**TASK DESCRIPTION**
Shown below is a listing with pictures; reproduce exactly, and only, the lines between the ones containing "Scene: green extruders" and "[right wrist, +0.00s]", inclusive, leaving the pictures out.

**COLLECTED DATA**
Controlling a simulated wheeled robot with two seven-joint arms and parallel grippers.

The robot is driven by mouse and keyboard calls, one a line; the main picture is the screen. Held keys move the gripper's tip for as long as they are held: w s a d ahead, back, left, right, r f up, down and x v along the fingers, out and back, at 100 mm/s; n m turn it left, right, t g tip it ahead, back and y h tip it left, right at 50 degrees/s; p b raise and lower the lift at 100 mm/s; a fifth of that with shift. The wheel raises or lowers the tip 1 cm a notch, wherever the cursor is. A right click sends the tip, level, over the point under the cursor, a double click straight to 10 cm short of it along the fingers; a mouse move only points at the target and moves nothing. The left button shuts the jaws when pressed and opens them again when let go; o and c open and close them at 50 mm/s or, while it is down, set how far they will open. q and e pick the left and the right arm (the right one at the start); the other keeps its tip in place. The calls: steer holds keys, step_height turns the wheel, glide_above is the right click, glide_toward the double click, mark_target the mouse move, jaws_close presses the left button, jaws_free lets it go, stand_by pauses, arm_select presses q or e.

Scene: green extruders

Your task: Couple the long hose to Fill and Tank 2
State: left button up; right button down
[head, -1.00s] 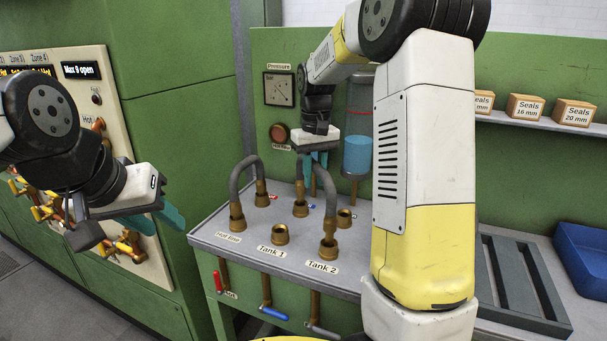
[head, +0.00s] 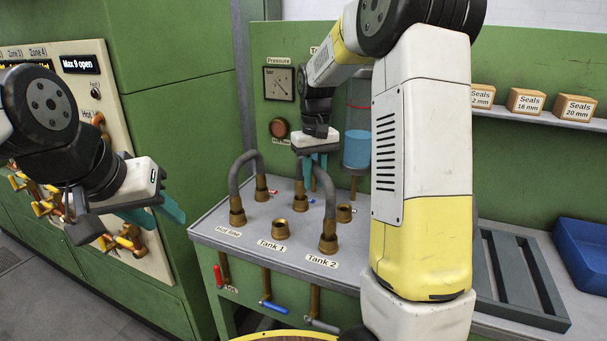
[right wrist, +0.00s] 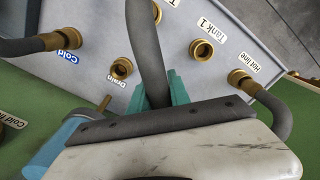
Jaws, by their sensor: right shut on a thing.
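A grey hose (head: 327,200) with brass ends stands in an arch. Its near end sits at the port labelled Tank 2 (head: 328,243); its far end is beside the blue-labelled back port, partly hidden, and I cannot tell if it is seated. My right gripper (head: 314,168) is shut on this hose near the top of the arch. The right wrist view shows the hose (right wrist: 147,50) between its teal fingers. No Fill label is readable at the ports. My left gripper (head: 160,210) is open and empty, left of the bench.
Another grey hose (head: 240,170) arches from Hot line to a back port. The Tank 1 port (head: 280,229) and Drain port (right wrist: 121,68) are open. A further hose (right wrist: 20,47) is at Cold in the wrist view. My right arm hides the bench's middle; a blue bin (head: 590,262) stands right.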

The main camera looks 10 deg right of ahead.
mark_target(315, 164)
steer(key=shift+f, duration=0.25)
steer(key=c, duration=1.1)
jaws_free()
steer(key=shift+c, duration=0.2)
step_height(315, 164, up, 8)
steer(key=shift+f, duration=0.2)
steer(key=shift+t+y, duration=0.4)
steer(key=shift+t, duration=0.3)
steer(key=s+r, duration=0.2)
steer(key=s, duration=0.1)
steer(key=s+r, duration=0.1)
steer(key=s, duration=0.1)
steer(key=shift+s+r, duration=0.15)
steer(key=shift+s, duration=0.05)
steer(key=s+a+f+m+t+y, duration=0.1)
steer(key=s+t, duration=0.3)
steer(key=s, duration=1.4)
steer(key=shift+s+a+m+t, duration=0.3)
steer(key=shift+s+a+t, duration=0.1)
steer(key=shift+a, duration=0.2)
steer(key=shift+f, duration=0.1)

**COMPLETE ANSWER**
Scene: green extruders

Your task: Couple the long hose to Fill and Tank 2
State: left button up; right button down
[head, -1.00s] 
[head, +0.00s] 
[right wrist, +0.00s] 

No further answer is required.